Franc-Maçonnerie et Religions

Dernière mise à jour : 17 juil. 2020


Une opposition non justifiée


Dès sa création, la Franc-Maçonnerie a été confrontée à une violente opposition de l'eglise catholique alors que les religions protestante, orthodoxe et juive n'ont manifesté aucune opposition !

Aujourd'hui, si l'église catholique maintient l'incompatibilité, la virulence provient surtout de certaines confréries musulmanes !

Ne peut-on pas essayer de dépassionner le débat ?

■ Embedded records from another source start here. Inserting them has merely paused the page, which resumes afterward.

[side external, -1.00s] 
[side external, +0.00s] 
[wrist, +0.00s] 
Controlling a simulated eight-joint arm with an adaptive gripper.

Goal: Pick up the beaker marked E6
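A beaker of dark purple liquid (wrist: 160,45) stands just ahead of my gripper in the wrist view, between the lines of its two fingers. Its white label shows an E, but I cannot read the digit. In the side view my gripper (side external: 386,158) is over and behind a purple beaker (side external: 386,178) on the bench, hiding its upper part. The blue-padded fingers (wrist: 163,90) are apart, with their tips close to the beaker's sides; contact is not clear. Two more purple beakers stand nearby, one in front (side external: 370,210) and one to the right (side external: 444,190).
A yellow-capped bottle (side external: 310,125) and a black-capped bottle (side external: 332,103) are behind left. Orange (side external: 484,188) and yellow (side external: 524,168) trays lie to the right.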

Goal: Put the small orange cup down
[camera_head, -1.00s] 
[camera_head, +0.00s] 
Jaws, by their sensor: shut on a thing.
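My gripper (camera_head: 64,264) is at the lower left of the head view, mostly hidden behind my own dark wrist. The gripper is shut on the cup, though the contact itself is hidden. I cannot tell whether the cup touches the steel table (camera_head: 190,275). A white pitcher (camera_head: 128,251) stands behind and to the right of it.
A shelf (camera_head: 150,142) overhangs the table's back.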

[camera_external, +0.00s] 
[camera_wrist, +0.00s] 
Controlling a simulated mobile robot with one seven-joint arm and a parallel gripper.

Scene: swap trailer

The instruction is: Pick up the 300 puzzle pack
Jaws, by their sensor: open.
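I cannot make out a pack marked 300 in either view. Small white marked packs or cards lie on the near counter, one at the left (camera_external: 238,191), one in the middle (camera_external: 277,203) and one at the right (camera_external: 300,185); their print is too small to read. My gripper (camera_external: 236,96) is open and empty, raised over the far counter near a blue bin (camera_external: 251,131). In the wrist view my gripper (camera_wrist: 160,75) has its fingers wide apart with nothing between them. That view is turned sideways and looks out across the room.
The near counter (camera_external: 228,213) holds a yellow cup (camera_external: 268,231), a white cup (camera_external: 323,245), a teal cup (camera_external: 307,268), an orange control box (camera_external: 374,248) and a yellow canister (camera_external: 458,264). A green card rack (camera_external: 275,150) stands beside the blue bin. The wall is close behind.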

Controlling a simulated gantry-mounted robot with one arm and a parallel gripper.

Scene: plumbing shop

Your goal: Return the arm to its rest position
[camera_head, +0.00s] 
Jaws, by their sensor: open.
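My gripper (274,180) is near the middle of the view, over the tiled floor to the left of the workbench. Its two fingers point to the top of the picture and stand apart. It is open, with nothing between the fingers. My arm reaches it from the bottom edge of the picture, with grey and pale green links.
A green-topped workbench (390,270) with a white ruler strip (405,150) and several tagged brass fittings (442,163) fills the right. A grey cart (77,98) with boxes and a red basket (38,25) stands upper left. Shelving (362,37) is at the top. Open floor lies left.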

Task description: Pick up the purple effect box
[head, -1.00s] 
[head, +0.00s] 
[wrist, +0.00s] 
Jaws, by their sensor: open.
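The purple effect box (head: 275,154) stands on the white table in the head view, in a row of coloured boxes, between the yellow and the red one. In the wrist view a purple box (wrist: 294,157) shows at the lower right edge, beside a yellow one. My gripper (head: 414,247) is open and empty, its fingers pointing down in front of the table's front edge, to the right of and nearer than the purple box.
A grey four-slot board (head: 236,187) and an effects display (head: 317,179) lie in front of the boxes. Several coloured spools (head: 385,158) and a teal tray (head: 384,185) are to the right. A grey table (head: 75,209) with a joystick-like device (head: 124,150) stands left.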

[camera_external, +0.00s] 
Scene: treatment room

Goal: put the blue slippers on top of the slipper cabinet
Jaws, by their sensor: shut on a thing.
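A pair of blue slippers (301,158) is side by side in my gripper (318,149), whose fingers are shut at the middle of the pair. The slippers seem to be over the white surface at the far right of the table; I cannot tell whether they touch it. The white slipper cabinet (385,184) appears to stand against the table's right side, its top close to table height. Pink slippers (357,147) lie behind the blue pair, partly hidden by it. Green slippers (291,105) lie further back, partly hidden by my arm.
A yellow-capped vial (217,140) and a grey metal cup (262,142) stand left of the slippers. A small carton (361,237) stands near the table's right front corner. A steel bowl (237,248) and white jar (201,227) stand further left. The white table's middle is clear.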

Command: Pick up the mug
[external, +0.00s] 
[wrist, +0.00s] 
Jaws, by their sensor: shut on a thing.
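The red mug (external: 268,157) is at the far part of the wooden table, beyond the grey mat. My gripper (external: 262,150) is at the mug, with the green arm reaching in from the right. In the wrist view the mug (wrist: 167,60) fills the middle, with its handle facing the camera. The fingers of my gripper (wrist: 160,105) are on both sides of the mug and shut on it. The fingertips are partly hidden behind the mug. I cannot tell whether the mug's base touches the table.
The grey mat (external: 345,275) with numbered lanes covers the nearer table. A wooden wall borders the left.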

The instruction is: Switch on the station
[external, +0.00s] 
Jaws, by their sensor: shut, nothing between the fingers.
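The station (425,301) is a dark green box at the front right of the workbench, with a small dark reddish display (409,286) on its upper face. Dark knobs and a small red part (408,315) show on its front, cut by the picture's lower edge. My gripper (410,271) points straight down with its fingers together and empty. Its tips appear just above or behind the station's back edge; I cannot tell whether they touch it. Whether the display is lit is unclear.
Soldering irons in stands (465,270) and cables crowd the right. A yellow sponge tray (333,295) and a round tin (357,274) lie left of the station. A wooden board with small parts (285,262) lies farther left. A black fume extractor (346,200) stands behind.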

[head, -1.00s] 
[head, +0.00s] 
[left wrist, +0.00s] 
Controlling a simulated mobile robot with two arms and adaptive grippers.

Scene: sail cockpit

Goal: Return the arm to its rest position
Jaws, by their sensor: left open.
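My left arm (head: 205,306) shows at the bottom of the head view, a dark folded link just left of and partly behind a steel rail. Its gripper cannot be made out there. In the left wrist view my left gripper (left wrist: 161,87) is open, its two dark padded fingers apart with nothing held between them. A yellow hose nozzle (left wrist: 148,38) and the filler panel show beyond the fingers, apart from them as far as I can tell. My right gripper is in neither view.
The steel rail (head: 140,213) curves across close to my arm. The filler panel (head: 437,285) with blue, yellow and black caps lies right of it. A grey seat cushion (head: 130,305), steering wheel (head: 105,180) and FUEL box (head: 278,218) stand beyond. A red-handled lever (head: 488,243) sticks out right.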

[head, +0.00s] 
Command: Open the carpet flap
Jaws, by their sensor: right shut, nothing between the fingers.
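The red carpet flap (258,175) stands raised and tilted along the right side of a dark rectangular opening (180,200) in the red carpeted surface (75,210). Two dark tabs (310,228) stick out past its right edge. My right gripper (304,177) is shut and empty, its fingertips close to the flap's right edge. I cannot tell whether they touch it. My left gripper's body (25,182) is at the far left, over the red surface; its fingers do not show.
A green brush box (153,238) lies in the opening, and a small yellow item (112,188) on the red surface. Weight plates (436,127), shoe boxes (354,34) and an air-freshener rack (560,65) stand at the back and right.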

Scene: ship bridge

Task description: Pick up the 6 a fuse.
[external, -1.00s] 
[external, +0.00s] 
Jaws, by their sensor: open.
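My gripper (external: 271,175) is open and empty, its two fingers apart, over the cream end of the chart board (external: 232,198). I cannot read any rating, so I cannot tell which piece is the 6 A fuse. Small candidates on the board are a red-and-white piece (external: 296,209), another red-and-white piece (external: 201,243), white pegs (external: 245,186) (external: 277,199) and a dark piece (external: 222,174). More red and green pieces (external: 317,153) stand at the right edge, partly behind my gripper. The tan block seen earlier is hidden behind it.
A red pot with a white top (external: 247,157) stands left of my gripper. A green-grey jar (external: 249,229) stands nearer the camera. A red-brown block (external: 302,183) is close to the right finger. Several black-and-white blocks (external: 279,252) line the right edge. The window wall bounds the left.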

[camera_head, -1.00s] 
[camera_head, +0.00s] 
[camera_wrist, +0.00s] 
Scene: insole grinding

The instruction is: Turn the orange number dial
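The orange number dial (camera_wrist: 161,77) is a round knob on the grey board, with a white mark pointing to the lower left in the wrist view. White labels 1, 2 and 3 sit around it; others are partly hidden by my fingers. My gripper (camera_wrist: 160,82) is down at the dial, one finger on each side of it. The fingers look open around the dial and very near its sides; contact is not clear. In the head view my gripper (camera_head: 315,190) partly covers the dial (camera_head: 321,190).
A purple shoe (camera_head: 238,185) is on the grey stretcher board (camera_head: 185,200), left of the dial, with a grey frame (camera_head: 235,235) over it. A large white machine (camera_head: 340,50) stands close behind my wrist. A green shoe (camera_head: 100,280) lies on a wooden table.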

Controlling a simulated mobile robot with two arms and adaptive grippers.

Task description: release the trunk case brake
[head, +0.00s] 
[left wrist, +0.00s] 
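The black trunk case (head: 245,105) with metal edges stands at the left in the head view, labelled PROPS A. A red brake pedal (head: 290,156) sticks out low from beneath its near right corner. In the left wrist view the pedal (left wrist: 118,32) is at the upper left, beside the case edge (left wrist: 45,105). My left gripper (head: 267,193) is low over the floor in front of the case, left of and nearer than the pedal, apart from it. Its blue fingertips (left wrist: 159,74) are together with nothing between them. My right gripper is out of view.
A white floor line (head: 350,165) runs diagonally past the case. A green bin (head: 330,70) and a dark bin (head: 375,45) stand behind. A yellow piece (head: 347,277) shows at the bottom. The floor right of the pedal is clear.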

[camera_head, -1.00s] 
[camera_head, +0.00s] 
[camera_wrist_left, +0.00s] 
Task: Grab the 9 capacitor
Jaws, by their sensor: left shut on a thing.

Si certaines religions ont peur de la franc-maçonnerie, la franc-maçonnerie accepte le fait religieux tout en exigeant qu'il ne soit pas une source de division !

Dans un monde occidental secoué par la pratique de l'islam, on devrait s'inspirer du rôle que certaines loges maçonniques européennes ont eu dès le XIXème siècle pour faciliter la socialisation des populations de confession juive.

La démarche maçonnique n'est pas en opposition avec la vocation religieuse qu'elle respecte , tout comme elle respecte la liberté de conscience y compris jusque dans l'athéisme et l'incroyance.


Le mysticisme, en Franc-Maçonnerie


Comme en loge la liberté de conscience permet à chacun-e d’évoluer de façon autonome dans le cadre d’un respect des autres, la question du mysticisme, qui, parfois, est « valorisé », mérite une réflexion car il intrigue.

La très grande majorité des initiations s’insère dans un processus religieux ayant une logique avec un recours à un ou des Dieux, comme élément justificatif !


La franc-maçonnerie dite libérale est une des rares écoles de pensée qui conçoivent un processus initiatique en dehors d’une référence déiste ou théosophique.

Tout cela explique que l’on retrouve dans les loges maçonniques une très grande variété de parcours personnels !

Que cela soit dans certaines études historiques ou dans le langage courant, la référence au mysticisme en franc-Maçonnerie est encore un sujet de divergence !

Pour essayer de comprendre, citons cette référence :

« Est mystique celui ou celle qui ne peut s’arrêter de marcher et qui, avec la certitude de ce qui lui manque, sait de chaque lieu et de chaque objet que ce n’est pas ça, qu’on ne peut résider ici ni se contenter de cela. Le désir crée un excès. Il excède, passe et perd les lieux. Il fait aller plus loin, ailleurs. » ( cf la Fable mystique de Michel de Certeau, historien, religieux et psychanalyste – 1925-1986 ).

Le mysticisme se définit essentiellement comme une expérience personnelle qui réalise une relation directe entre une personne et une entité irrationnelle appelée de différentes façons selon les cultures et les époques ; pour les mystiques chrétiens, c’est bien sûr Dieu ou Jésus-Christ, pour les musulmans, Mahomet, pour les animistes, un esprit particulièrement important du village, pour les adeptes du Vaudou, un Lwa, pour d’autres, Satan ou Lucifer, etc.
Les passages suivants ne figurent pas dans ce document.